Verdict: strengths and risks​

  • Notable strengths of the vendor advisory and response: Microsoft published the CVE and provided updates through its Security Update Guide the same day the CVE was disclosed, enabling administrators to map and plan mitigation. Multiple independent trackers mirrored the advisory and CVSS mapping, giving quick cross‑confirmation.
  • Potential risks and friction points: MSRC pages have historically used client-side rendering which can delay aggregator ingestion and automated KB mapping; this slows enterprise patch orchestration and leads to uncertainty about exact KB numbers for some SKUs. Additionally, DoS bugs in LSM are operationally disruptive, meaning rushed or incomplete patching could still produce availability disturbances if testing and staged rollouts are not followed.

Final recommendations (quick checklist)​

  • Immediately add CVE‑2025‑59259 to your patching backlog and validate the KB/build mapping from Microsoft’s update guide.
  • Prioritize domain controllers, session brokers and RDS/Citrix hosts for the first wave of testing and patching.
  • If patching will be delayed, apply network segmentation and restrict session-related management traffic to administrative ranges.
  • Add detection telemetry for LSM crashes and correlated authentication failures and prepare to roll forward or back changes based on test results.
  • Treat any public PoC as high-risk and test those only in isolated labs with full instrumentation; update mitigations and EDR rules accordingly if a PoC appears publicly.

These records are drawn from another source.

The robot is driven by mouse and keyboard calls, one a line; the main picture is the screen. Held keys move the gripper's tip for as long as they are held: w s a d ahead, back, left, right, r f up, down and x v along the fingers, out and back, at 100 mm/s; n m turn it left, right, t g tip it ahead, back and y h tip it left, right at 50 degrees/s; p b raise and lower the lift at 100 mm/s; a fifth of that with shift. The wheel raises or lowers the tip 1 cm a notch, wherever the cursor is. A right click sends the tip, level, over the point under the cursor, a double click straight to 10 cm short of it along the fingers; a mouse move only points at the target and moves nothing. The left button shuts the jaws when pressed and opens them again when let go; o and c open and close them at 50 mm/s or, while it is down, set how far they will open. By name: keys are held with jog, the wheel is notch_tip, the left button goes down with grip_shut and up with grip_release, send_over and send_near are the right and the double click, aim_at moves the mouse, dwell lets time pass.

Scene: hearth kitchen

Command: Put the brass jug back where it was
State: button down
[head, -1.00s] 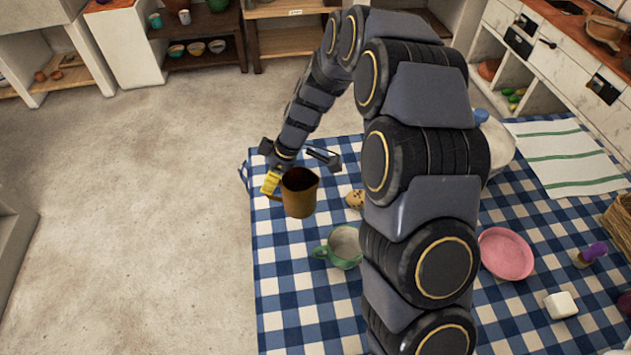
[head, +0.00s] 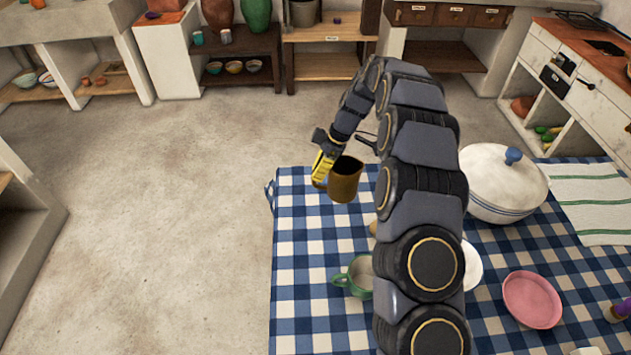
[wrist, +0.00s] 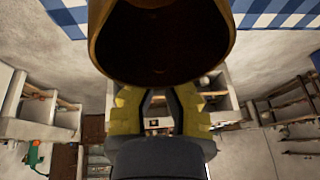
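The brass jug (head: 345,181) is held up near the far left corner of the table, upright or nearly so, with its dark opening showing. In the wrist view the jug (wrist: 165,45) fills the top middle. My gripper (head: 323,170) has yellow fingers at the jug's left side, where its handle is. In the wrist view the fingers (wrist: 160,100) are close together just below the jug. The handle itself is mostly hidden by the fingers.
The blue checked tablecloth (head: 300,235) bears a green mug (head: 356,277), a white lidded pot (head: 500,183) and a pink plate (head: 532,299). A dark wooden shelf (head: 238,50) with bowls and vases, and a lighter shelf (head: 325,62), stand at the back. Open floor (head: 150,200) lies left.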

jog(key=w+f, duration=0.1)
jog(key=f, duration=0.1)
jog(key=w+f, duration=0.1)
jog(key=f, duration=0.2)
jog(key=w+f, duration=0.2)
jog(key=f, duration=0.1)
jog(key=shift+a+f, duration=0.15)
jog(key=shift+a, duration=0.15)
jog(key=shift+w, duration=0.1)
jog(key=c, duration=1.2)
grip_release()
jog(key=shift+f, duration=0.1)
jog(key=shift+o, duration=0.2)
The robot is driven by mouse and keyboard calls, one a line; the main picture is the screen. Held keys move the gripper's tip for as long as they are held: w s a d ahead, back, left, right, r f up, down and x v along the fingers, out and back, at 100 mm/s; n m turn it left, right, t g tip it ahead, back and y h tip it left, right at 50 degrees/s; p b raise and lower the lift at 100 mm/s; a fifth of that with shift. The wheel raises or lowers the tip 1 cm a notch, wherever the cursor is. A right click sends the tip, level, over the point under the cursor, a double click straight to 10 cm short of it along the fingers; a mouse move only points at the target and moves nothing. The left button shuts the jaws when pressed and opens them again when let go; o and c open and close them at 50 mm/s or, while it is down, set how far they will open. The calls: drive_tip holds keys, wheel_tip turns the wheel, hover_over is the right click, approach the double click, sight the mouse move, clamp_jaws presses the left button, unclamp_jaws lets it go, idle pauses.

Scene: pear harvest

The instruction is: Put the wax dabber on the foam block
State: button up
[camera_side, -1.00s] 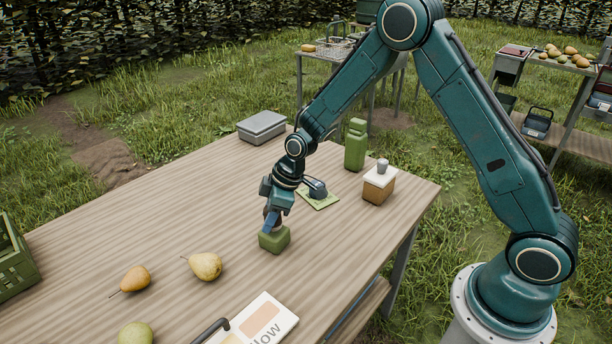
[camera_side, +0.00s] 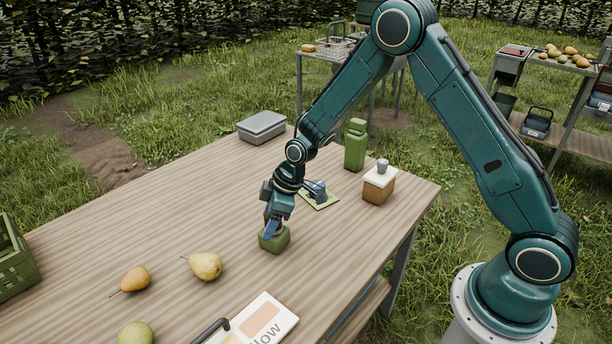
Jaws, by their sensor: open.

CVE‑2025‑59259 is a timely reminder that availability is a key axis of security: not every vulnerability leads to data theft, but outages — especially in identity and session services — can stop business, impair incident response, and widen windows for follow‑on attacks. Use the vendor KB mapping as your ground truth, prioritize session-service hosts, and keep monitoring for any public exploit proof‑of‑concepts that would require an escalation of response posture.